You’ve dreamt about your wedding day your whole life. The perfect white wedding dress. The romantic violin and piano duet as you walk with your bundle of roses. The exchange of vows against the sunset. And most importantly, the man at the end of the aisle.
You’re excited to unveil a new chapter of your life with your SO. You put such romanticism on becoming a mother and a loving partner. You have high hopes for the future and pledge to make it happen.
No, you won’t end up in failed marriages like the ones you’ve seen with celebrities, or with your family. You’ve read a lot of articles, telling you ways of achieving a healthy marriage – to communicate, to spend quality time with each other, to resolve conflicts ASAP, and to keep the romantic activities ongoing.
But whether you like it or not, there may come a time when the romantic facade of married life strips off, revealing that the flowery vows are easier said than done.
Expectation: Without sex, your relationship will collapse.
Reality: Without friendship, your relationship will collapse.
Women’s magazines have taught us that physical intimacy keeps a relationship alive. I couldn’t agree more. How many times have you read articles about “surefire ways to spice up marriages” like the best activities for dates, and best sex positions?
When the relationship is slowly fading, you turn to these romantic and pleasurable things to keep the fire burning.
But there’s something we should nurture more – the friendship. It is your sturdy foundation. When the friendship is lost, that is when a marriage falls apart just like a house of cards.
You know why? You’ll encounter drastic changes when you get married. Job loss, mortgage payments, economic hardships, pregnancy scares and infertility, sick children, aging parents – all these stressful events will hit you, test your strength, as well as your relationship.
Aside from acting as a lovemaking buddy, a provider, and a father to your child, your spouse should be your best friend. He should be the one to rely on more than anyone else.
Expectation: Having kids will surely make your marriage better.
Reality: It may. It may not.
The moment a little human being comes into your life, your marriage is no longer about each other – it’s about raising that human being.
You’ll start making sacrifices you’ve never done before. You adjust your priorities. You establish roles. You engage into great conflicts.
Don’t get me wrong. Parenthood will bring you the biggest joys, and the biggest heartbreaks as well. It will allow you to grow individually and as a couple. However, there’s no guarantee a child will make your marriage better.
There are moments when the children are used to fill the lack in the marriage. To “complete” what has been missing.
Some people will stop and think, “Maybe he’ll change when we have our own kids. Maybe he’ll learn to become more responsible.”
Unhappy couples decide to have kids so they may save their marriage but once the baby novelty wears off, they realize how broken they are. So it’s safe to say that you shouldn’t expect children to improve your marriage.
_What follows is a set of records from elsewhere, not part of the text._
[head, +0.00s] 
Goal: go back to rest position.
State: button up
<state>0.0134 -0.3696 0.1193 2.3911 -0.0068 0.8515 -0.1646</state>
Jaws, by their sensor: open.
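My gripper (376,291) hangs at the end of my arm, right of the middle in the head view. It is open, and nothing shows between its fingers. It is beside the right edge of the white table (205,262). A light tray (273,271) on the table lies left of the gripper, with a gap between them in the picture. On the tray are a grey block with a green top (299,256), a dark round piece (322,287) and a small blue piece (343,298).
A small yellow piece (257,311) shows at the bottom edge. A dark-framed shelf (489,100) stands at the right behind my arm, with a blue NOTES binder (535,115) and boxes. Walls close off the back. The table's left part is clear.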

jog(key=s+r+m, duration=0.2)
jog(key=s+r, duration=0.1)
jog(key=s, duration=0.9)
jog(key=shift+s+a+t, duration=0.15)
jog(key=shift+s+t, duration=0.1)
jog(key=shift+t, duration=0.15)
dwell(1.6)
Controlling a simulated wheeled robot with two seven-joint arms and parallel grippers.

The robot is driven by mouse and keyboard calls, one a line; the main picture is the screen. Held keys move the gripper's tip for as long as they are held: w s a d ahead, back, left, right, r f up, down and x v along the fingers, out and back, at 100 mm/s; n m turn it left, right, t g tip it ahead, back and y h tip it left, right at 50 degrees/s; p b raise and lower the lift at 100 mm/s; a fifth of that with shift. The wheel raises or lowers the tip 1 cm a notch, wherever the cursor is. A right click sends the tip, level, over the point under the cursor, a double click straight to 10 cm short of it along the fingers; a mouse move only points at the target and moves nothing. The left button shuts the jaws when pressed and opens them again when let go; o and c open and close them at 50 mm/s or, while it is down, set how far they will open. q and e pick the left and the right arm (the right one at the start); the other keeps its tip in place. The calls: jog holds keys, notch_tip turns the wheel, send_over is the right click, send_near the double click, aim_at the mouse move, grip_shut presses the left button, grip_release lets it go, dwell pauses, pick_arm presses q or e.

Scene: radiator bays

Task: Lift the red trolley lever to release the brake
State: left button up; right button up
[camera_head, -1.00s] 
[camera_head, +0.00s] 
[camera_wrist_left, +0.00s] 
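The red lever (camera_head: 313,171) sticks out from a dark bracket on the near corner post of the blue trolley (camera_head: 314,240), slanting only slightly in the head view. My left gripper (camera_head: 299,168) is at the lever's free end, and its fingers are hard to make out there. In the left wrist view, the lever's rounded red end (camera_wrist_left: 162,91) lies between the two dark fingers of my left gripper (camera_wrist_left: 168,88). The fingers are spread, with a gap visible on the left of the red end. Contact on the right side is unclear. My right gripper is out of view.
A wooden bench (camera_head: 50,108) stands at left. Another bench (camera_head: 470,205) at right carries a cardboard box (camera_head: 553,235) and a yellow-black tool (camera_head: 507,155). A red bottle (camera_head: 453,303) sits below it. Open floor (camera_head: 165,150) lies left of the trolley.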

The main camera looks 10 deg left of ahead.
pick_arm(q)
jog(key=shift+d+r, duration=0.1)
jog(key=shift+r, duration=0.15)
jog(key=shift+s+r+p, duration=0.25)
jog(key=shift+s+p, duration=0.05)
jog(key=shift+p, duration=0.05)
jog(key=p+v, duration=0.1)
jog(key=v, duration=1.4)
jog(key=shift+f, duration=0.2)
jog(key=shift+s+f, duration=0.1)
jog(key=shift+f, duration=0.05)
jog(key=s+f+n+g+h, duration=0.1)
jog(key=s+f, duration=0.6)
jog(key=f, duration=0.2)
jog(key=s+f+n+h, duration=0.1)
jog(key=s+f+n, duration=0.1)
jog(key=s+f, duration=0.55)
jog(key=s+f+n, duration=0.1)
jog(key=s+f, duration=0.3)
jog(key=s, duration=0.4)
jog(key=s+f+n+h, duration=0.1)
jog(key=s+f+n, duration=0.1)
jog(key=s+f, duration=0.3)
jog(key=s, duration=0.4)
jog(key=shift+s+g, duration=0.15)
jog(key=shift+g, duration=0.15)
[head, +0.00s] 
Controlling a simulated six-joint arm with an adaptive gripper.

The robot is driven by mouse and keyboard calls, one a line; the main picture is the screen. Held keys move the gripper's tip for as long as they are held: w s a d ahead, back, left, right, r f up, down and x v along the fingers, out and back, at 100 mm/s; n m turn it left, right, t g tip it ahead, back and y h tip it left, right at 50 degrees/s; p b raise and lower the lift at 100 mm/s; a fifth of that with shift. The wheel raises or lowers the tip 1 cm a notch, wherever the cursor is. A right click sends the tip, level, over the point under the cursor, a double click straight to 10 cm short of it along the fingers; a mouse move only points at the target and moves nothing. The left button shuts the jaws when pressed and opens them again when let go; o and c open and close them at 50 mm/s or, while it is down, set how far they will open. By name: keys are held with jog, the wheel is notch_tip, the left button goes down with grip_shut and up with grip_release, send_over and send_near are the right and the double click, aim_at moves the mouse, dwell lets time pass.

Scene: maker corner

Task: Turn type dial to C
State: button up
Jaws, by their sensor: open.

Expectation: Be with someone who completes you.
Reality: No one should be completing anyone.
Not secure about yourself? Don’t enter a marriage. Don’t expect your partner to be a “missing puzzle piece” that could provide what is lacking in your individuality.
No one should be completing anyone. It’s absurd to say “I can’t leave him because I’m not complete without him” or “I gave everything to him and now I’m left with nothing.”
We’re not in the dating stage anymore. So before you shop for a wedding dress or hire a wedding planner, ask yourself: Are you whole enough to get married?
Expectation: Divorce should never come across your mind.
Reality: Divorce has always been an option.
Who gets into a relationship, thinking of some possible ways to exit? Nobody. Most people would tell you that you shouldn’t think about divorce as an option and you should focus on making the relationship work out.
Well, they’re right. But how about using the thought of divorce as a way of nurturing your marriage?
A divorce is an option. It has always been. Maybe you just have to see it in a new light. Think of it, not as an exit strategy when something goes wrong, but rather a warning that your relationship is always at risk and you should do everything in your power to nourish it.
Look at how beautiful your relationship is, and how much you love your husband. It’s like finding a precious gemstone. You don’t want to lose it. You don’t want to abandon it just because its shine dimmed.
Appreciate each other. Express how much you love him. Say thank you. Maintain good communication. Strengthen your friendship.
Keep the fire burning. Resolve conflicts as they arise. Apologize and forgive. You got this.